DeepSeek-V4-Pro is the largest model in the family, with 1.6T total parameters and 49B active parameters. DeepSeek-V4-Flash is a smaller 284B-parameter model with 13B active parameters, designed for higher-speed, higher-efficiency workloads. Both models support up to a 1M-token context window, opening new possibilities for long-context coding, document analysis, retrieval, and agentic AI workflows.
| Specification | DeepSeek-V4-Pro | DeepSeek-V4-Flash |
| Modality | Text | Text |
| Total parameters | 1.6T | 284B |
| Active parameters | 49B | 13B |
| Context length | 1M tokens | 1M tokens |
| Max output length | Up to 384K tokens through DeepSeek API docs | Up to 384K tokens through DeepSeek API docs |
| Primary use cases | Advanced reasoning, coding, long-context agents | High-speed efficiency, chat, routing, summarization |
| License | MIT | MIT |
Architectural innovations for long-context inference
The V4 family builds on the DeepSeek MoE architecture, with an increased focus on optimizing the attention component of the transformer architecture. These innovations are designed to achieve a 73% reduction in per-token inference FLOPs and a 90% reduction in KV cache memory burden compared with DeepSeek-V3.2.
That matters because long context is becoming a core requirement for agentic applications. Agents store more than a single prompt and response. They carry system instructions, tool outputs, retrieved context, code, logs, memory, and multi-step reasoning traces across a workflow. As context windows grow, attention and KV cache become major bottlenecks.

The core architectural solution to this challenges is hybrid attention, which blends together:
- Compressed Sparse Attention (CSA): Leverages dynamic sequence compression to compress KV entries to reduce the KV cache memory footprint and then applies DeepSeek Sparse Attention (DSA) to sparsify the attention matrices and reduce computational overhead.
- Heavily Compressed Attention (HCA): Applies much more aggressive compression by consolidating KV entries across sets of tokens into a single compressed entry, resulting in significant reduction in KV cache size.
DeepSeek-V4’s architectural innovations signal a shift from basic chat toward multi-turn, long-context inference and agentic systems. This new paradigm stresses the entire stack – software, memory, compute, and networking – fundamentally altering the dynamics of inference economics. As open models reach the frontier of intelligence, the enterprise focus is pivoting from model selection to infrastructure strategy. In this landscape, the ultimate competitive advantage is the ability to deploy and scale these high-performance models at the lowest token cost.
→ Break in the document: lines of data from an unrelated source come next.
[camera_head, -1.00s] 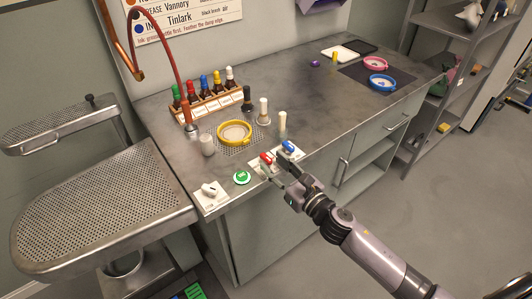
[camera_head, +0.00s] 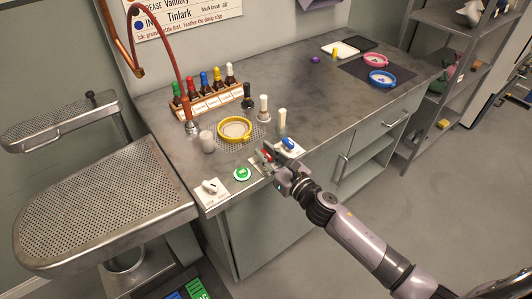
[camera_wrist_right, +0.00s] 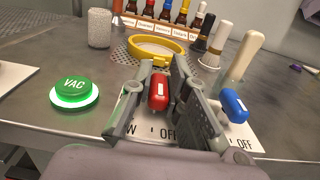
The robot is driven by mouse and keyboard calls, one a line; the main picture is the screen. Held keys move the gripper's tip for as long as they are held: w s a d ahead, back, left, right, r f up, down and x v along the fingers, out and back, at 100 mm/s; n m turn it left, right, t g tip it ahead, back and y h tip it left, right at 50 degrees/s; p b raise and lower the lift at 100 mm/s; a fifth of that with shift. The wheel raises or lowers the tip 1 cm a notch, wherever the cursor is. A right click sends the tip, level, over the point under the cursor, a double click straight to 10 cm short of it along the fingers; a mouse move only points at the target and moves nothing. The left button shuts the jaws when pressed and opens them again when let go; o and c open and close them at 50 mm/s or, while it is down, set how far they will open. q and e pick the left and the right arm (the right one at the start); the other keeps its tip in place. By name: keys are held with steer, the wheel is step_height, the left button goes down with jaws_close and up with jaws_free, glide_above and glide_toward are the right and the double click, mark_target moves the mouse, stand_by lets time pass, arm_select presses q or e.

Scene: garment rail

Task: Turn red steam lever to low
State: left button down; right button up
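The red steam lever (camera_wrist_right: 159,90) sits on a white plate at the counter's front edge. In the right wrist view it stands between the two fingers of my right gripper (camera_wrist_right: 160,95), with a visible gap at least on the right side. "OFF" and a "W" show on the plate below it. In the head view my right gripper (camera_head: 268,158) is over the red lever and hides most of it. The fingers are apart; I cannot see them pressing on the lever. My left gripper is not in view.
A blue lever (camera_wrist_right: 234,105) on its own plate stands close to the right of my fingers. A lit green VAC button (camera_wrist_right: 74,91) and a white knob (camera_head: 209,187) are to the left. A yellow-rimmed screen (camera_head: 235,130) and a rack of bottles (camera_head: 205,98) lie behind.

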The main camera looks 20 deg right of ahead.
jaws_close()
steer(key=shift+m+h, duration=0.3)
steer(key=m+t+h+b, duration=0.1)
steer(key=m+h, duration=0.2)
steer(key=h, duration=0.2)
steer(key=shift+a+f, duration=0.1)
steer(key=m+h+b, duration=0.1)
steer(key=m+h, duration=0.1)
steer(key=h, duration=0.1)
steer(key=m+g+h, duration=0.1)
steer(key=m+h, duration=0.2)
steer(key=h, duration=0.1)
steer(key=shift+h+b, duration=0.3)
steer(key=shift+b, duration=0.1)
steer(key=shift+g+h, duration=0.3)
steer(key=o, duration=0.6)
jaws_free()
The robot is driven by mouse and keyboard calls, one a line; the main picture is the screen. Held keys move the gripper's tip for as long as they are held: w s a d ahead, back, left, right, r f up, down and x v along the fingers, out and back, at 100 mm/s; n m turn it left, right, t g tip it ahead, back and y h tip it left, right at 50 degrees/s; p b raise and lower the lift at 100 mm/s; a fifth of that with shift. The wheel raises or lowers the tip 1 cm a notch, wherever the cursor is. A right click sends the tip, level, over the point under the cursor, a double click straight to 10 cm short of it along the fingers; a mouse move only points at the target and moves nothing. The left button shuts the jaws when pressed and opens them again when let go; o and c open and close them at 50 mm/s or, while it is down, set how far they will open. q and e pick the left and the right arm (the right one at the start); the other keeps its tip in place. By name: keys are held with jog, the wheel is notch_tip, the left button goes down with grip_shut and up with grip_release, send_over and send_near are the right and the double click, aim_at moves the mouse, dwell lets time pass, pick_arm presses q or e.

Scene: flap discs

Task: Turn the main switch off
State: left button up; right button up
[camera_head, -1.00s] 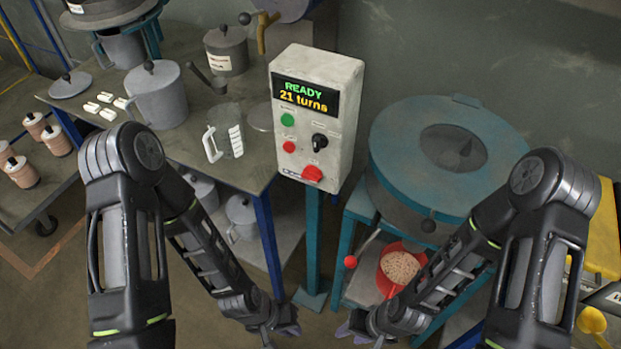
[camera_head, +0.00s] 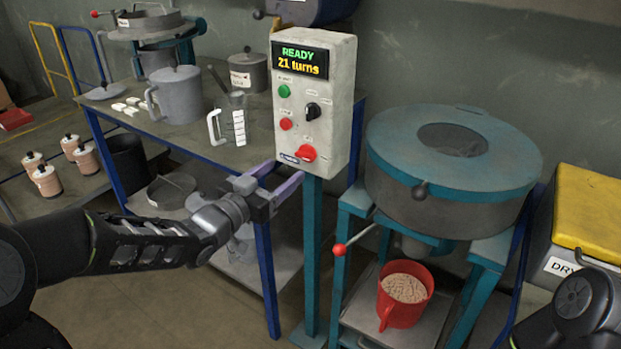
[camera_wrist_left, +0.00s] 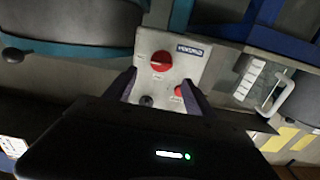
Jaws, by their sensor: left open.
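A pale control box (camera_head: 342,110) stands on a teal post, its display reading "READY 21 turns". A red rotary switch (camera_head: 306,153) sits at the bottom of its face, beside a small dark label; it also shows in the left wrist view (camera_wrist_left: 161,61). Above it are a black knob (camera_head: 312,111), a green button (camera_head: 284,91) and a red button (camera_head: 285,124). My left gripper (camera_head: 282,178) is open and empty, just left of and below the red switch, apart from it. In the left wrist view its fingers (camera_wrist_left: 158,85) frame the box's lower face. My right gripper is out of view.
A blue-legged table (camera_head: 188,140) with a grey pot (camera_head: 178,95) and a clear jug (camera_head: 229,125) stands left. A round teal-lidded machine (camera_head: 390,145) stands right, a red jug of pellets (camera_head: 404,313) below it. A yellow-lidded bin (camera_head: 590,205) is far right.

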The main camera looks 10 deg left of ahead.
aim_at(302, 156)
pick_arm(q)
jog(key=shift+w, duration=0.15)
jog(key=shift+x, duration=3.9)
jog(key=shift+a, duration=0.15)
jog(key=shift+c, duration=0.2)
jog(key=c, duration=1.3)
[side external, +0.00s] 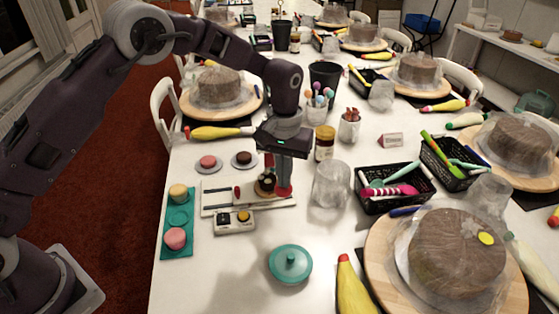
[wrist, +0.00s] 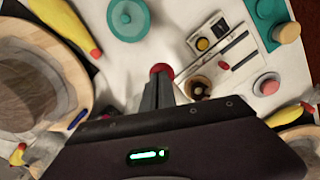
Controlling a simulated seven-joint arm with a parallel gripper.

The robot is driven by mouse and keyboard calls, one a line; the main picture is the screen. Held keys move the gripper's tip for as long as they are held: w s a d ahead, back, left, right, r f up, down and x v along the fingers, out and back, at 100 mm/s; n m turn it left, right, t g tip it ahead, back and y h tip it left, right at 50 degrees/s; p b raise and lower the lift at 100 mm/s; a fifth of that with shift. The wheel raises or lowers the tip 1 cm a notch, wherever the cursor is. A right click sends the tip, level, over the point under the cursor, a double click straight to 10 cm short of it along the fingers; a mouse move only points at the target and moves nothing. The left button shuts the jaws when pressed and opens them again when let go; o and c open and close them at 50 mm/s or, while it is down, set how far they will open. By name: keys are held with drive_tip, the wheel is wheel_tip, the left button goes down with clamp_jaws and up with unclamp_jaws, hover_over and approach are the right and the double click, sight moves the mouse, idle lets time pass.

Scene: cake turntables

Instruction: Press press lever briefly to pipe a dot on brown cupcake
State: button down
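A white piping stand with dark slots and a small red knob (side external: 237,191) stands at the middle of the table; its slotted base (wrist: 238,48) shows in the wrist view. A brown cupcake (side external: 266,184) sits on it, beside my gripper, and shows in the wrist view (wrist: 197,88). A red ball-shaped piece (wrist: 161,69), probably the press lever's end, lies at my fingertips. My gripper (wrist: 160,84) points down with its fingers close together and appears shut; whether they touch the red piece I cannot tell. A red upright part (side external: 284,186) shows below the gripper.
A button box (side external: 235,221) stands in front of the stand. A teal tray (side external: 177,218) holds small cakes at left. A pink cupcake (side external: 208,162) and another brown cupcake (side external: 243,158) lie behind. A clear cup (side external: 330,184) and jar (side external: 324,143) stand close on the right.

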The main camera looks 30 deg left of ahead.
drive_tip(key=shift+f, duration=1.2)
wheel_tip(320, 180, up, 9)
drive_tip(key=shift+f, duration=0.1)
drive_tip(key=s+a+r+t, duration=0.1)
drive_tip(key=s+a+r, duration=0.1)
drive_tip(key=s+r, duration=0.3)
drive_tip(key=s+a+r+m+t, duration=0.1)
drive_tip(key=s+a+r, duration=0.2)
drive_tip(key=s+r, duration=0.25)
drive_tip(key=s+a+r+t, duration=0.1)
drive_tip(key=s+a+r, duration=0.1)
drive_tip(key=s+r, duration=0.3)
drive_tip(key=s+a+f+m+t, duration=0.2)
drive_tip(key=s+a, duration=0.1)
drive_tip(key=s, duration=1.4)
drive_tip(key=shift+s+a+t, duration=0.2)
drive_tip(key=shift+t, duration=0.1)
Out-of-the-box NVIDIA Blackwell performance insights
Whether developers are deploying the 1.6T Pro model for advanced reasoning or the 284B Flash model for high-speed efficiency, Blackwell provides the scale and low-latency performance required for a new era of 1M long-context inference and trillion-parameter intelligence.
The NVIDIA Blackwell Platform is built for this class of workload. Out of the box tests on DeepSeek-V4-Pro on NVIDIA GB200 NVL72 demonstrate over 150 tokens/sec/user. In addition to these initial tests, the NVIDIA team leveraged vLLM’s Day 0 NVIDIA Blackwell B300 recipe to produce a snapshot of out-of-the-box performance across the pareto (Figure 2).
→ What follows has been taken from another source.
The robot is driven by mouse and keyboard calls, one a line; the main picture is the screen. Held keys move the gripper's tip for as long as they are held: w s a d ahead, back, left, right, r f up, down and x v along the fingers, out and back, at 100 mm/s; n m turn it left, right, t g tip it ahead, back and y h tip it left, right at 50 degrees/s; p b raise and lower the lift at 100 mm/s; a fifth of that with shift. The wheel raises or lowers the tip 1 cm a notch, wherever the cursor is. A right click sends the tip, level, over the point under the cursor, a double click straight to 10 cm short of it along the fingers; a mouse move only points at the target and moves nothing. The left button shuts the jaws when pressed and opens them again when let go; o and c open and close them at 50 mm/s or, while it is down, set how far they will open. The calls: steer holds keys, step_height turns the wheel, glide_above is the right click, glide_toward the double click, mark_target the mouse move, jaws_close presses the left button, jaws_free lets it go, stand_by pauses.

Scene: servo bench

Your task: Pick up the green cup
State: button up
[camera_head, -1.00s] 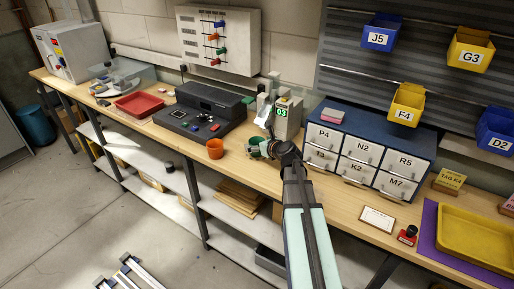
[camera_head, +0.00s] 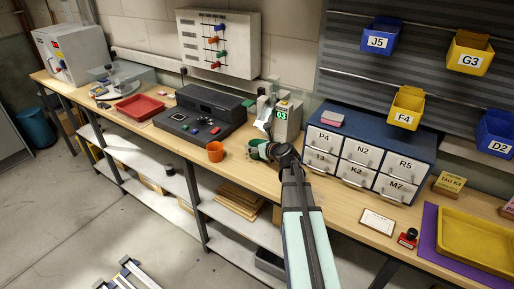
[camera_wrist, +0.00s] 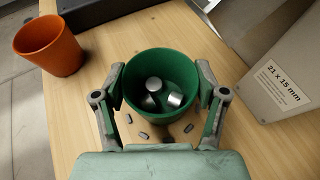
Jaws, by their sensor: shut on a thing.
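The green cup (camera_wrist: 161,117) stands upright between my gripper's fingers in the wrist view. Several shiny metal cylinders lie inside it. My gripper (camera_wrist: 160,98) is shut on the cup, with one finger against each side of its wall. In the head view the green cup (camera_head: 254,150) is small and partly hidden by my gripper (camera_head: 268,151). Whether its base touches the bench is not clear.
An orange cup (camera_wrist: 49,46) stands to the left, apart from the green cup; it also shows in the head view (camera_head: 215,152). A grey device with a display (camera_head: 287,119) stands just behind. A drawer cabinet (camera_head: 366,154) is to the right. Small metal pieces (camera_wrist: 144,135) lie in front of the cup.

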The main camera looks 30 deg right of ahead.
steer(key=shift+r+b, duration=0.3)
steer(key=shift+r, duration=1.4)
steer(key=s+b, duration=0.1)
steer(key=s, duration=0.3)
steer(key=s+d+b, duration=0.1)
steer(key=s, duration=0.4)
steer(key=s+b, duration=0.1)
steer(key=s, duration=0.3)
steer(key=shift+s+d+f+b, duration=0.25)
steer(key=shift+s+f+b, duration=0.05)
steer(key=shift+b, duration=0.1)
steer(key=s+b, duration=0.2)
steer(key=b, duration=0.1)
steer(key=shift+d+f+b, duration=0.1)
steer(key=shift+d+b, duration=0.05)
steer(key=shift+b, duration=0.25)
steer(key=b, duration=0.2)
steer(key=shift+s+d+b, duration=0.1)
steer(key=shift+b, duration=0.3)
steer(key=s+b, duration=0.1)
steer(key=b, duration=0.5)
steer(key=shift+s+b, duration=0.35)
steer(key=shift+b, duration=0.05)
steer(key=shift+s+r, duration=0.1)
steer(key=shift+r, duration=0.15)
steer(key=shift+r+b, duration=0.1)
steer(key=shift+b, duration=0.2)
Expect this performance to climb even higher as we optimize our entire extreme co-design stack: Dynamo, NVFP4, optimized CUDA kernels, advanced parallelization techniques, and beyond.
Build with NVIDIA GPU-accelerated endpoints
Developers can start building with DeepSeek V4 through NVIDIA GPU-accelerated endpoints on build.nvidia.com as part of the NVIDIA Developer Program. Hosted endpoints provide a fast way to prototype with the latest models before moving to self-hosted deployment paths.
DeepSeek V4 is also available to download on day-0 with NVIDIA NIM so it can be deployed to build long-context coding, document analysis, and agentic workflows using familiar API patterns.
Deploying with SGLang
SGLang offers three primary serving recipes for DeepSeek‑V4 on NVIDIA Blackwell and Hopper, each tuned for a different latency/throughput profile (low‑latency, balanced, and max‑throughput), along with specialized recipes for long‑context workloads and for prefill/decode disaggregation.
Deploying with vLLM
vLLM provides DeepSeek‑V4 single‑node and multinode serving recipes for NVIDIA Blackwell and Hopper, including multinode prefill/decode disaggregation recipes scaling up to 100+ GPUs, with support for tool calling, reasoning, and speculative decoding.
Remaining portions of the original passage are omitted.